**GIVEN INFORMATION**
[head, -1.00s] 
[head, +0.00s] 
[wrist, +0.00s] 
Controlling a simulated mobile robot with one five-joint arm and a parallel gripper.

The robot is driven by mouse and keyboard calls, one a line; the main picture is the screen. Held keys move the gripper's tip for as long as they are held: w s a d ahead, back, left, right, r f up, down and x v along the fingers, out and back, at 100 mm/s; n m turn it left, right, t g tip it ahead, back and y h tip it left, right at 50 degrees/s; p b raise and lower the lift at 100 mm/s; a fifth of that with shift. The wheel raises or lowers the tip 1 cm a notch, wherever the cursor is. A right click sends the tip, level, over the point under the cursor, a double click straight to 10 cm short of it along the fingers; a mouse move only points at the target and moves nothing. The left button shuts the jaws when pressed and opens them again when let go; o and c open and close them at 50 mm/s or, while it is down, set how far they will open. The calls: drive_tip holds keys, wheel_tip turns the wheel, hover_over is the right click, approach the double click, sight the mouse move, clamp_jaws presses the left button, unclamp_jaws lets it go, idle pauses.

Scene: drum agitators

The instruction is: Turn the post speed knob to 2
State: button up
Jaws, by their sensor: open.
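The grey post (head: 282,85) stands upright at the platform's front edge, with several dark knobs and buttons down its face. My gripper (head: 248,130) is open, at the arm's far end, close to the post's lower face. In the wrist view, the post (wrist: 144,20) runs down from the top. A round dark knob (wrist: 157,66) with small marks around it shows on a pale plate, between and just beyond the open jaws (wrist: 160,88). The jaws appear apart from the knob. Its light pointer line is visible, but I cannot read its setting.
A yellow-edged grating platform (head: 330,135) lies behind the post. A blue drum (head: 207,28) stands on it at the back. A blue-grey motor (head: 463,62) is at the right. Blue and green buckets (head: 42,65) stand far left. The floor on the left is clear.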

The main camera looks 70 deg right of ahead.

**PROBLEM**
Both the line with "[wrist, +0.00s]" and the line with "Controlling a simulated" belong in the extract, along with every line between them; set down those lines exactly and only.

**ANSWER TO THIS PROBLEM**
[wrist, +0.00s] 
Controlling a simulated mobile robot with one five-joint arm and a parallel gripper.

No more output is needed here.